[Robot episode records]
'''

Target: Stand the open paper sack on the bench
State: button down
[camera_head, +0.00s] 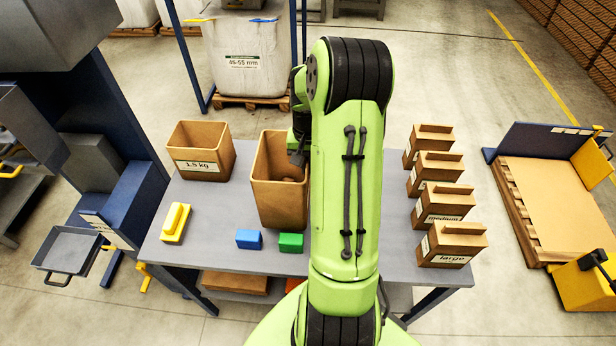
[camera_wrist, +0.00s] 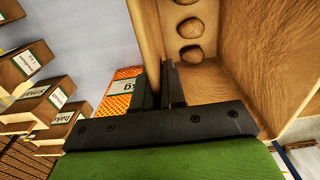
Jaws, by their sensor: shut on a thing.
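The open paper sack (camera_head: 279,203) is tall, brown and upright over the middle of the bench (camera_head: 222,213). I cannot tell whether its base touches the bench top. Its mouth faces up, and several potatoes (camera_wrist: 190,28) show inside it in the wrist view. My gripper is at the right side of the sack's rim, largely hidden by my arm in the head view. In the wrist view my gripper (camera_wrist: 172,88) is shut on the sack's wall (camera_wrist: 147,35), with the fingers on both sides of it.
A 1.5 kg box (camera_head: 201,152) stands left of the sack. A yellow item (camera_head: 175,222), a blue block (camera_head: 249,240) and a green block (camera_head: 291,243) lie in front. Several labelled boxes (camera_head: 452,243) line the right. An orange net bag (camera_wrist: 121,91) shows in the wrist view.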

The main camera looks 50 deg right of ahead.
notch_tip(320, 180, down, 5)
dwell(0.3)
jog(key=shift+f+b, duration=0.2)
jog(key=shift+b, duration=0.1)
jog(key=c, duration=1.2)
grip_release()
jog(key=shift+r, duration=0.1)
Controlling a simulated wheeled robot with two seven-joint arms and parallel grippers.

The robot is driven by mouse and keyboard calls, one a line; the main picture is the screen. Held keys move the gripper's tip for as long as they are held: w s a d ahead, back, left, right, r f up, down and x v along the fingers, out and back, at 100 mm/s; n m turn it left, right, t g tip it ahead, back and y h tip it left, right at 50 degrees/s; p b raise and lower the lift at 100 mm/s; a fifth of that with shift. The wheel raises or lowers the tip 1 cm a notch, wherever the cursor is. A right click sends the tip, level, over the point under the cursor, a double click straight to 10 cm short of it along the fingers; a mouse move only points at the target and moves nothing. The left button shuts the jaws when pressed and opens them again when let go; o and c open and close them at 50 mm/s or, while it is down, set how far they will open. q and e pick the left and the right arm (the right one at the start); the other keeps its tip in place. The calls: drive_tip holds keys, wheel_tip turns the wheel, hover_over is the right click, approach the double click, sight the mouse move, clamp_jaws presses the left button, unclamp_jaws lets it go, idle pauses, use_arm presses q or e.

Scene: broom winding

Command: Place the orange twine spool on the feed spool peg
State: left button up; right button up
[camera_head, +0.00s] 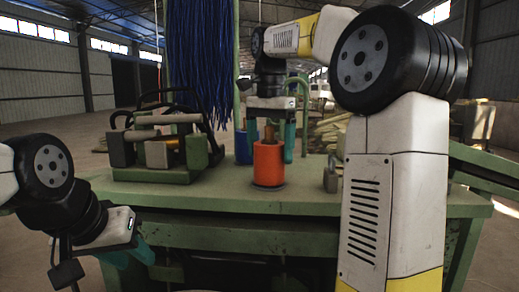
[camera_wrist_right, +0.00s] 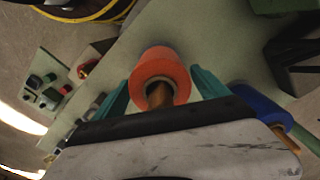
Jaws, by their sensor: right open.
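The orange twine spool (camera_head: 268,165) stands upright on the green table, over a dark round base. A brown wooden peg tip (camera_head: 269,133) sticks up through its top; the wrist view also shows the orange spool (camera_wrist_right: 160,68) around this brown peg (camera_wrist_right: 159,95). My right gripper (camera_head: 270,140) is above the spool, pointing down, its teal fingers apart on either side of the peg tip. In the wrist view the right gripper (camera_wrist_right: 158,88) has visible gaps to the spool. My left gripper (camera_head: 130,259) is low at the left, its fingers apart and empty.
A blue spool (camera_head: 243,147) stands behind the orange one. A green and black machine (camera_head: 165,148) is on the table (camera_head: 230,197) at the left. A small metal block (camera_head: 331,176) sits to the right. Blue strands (camera_head: 205,60) hang behind. The table front is clear.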

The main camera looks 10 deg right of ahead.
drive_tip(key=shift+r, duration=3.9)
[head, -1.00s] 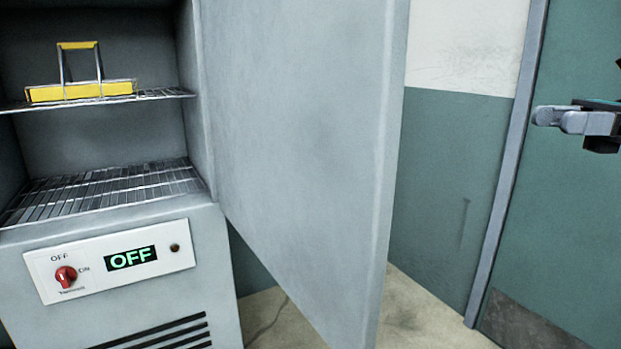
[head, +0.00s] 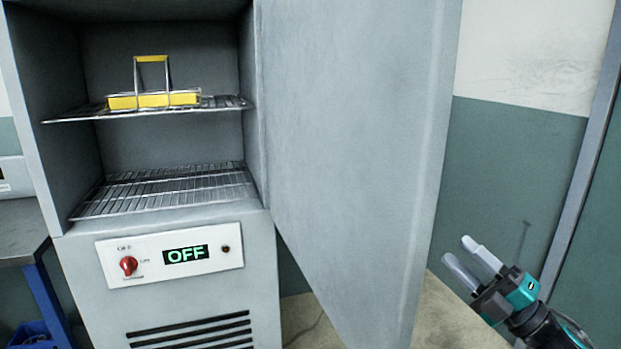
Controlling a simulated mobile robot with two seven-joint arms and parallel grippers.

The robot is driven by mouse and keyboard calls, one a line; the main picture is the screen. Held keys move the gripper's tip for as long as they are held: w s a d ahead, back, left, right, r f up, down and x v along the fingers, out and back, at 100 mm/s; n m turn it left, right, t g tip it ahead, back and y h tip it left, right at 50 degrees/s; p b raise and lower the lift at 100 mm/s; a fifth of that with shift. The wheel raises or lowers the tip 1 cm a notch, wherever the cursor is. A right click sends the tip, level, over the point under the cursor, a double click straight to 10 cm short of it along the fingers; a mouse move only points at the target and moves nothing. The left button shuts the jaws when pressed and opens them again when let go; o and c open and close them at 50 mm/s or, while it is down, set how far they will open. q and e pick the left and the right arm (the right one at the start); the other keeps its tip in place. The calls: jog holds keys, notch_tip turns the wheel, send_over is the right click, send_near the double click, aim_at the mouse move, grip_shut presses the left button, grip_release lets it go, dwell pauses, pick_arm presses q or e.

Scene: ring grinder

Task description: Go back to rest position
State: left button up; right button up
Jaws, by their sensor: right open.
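My right gripper (head: 466,262) is at the lower right of the head view, to the right of the open cabinet door and apart from it. Its two pale fingers are apart with nothing between them. My left gripper does not show. A grey cabinet (head: 178,313) stands at the left with its door (head: 350,150) swung open to the right. A yellow tray with a raised handle (head: 153,100) sits on the upper wire shelf (head: 222,103). The lower wire shelf (head: 165,190) is empty. The cabinet's display (head: 186,254) reads OFF, beside a red knob (head: 129,265).
The open door's free edge stands close to my right gripper. A table with a blue leg (head: 50,300) is at the far left, with a blue bin (head: 35,335) below it. Behind the gripper are a green and white wall (head: 500,160) and a door frame (head: 585,150).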

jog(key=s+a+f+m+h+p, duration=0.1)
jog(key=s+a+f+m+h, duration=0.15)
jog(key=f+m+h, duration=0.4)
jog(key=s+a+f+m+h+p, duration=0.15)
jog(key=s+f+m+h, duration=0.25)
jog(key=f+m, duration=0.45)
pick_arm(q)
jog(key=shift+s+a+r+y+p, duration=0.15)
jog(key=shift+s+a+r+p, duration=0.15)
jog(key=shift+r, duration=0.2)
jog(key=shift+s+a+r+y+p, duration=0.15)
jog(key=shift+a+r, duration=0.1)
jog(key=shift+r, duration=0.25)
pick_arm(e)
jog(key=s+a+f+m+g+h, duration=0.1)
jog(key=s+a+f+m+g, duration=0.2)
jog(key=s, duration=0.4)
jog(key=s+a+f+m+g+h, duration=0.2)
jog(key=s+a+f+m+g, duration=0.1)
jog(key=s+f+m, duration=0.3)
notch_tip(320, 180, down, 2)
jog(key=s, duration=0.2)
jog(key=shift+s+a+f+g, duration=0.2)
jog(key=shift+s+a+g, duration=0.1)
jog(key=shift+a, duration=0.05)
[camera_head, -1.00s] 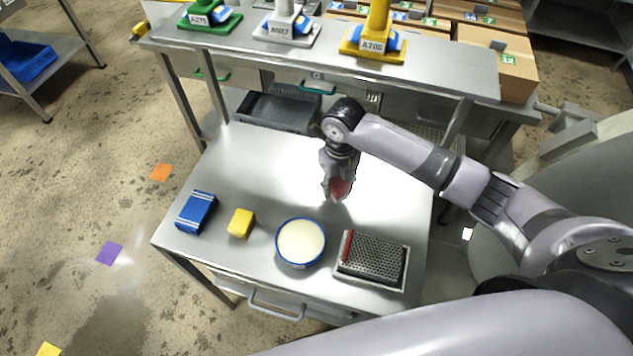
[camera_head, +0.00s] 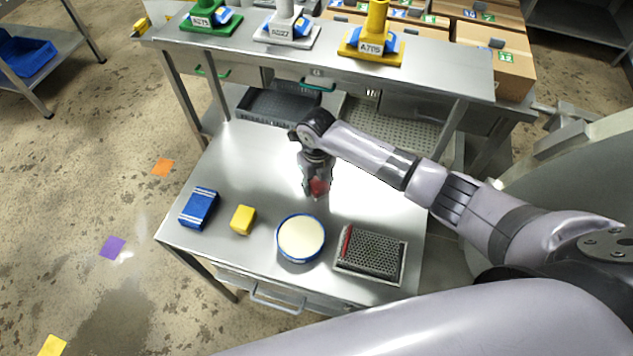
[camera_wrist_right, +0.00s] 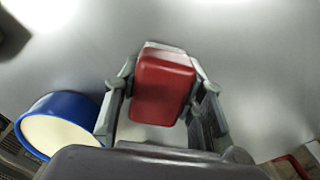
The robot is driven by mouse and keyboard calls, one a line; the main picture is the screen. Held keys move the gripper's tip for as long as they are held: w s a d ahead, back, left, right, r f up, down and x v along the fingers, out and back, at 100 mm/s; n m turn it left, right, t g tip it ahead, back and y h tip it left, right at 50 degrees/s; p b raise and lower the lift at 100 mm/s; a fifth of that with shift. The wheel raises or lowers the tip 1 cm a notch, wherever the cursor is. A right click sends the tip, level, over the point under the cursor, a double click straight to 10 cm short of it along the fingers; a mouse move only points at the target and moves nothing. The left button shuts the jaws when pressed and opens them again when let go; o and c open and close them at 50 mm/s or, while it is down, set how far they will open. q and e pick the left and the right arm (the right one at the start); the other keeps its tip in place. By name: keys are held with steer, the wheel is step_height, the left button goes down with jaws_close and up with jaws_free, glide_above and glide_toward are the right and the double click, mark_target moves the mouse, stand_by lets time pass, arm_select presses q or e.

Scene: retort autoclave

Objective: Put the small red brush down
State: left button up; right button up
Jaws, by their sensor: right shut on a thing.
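The small red brush (camera_wrist_right: 163,88) is held between the fingers of my right gripper (camera_wrist_right: 160,108). In the head view my right gripper (camera_head: 317,186) points down over the middle of the steel table (camera_head: 255,155), behind the blue-rimmed bowl. The red of the brush (camera_head: 320,187) shows at its fingertips. I cannot tell whether the brush touches the table. The left gripper does not show.
The blue-rimmed bowl (camera_head: 301,238) stands at the front, with a yellow block (camera_head: 243,219) and a blue pack (camera_head: 199,208) to its left. A perforated tray (camera_head: 370,255) with a red strip lies to its right. A raised shelf (camera_head: 300,62) runs behind. The table's middle left is clear.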

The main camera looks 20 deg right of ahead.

'''

- [Task statement]: Each line of the material that holds the string "Scene" counts once; give the total alone.

- [Response for this exercise]: 3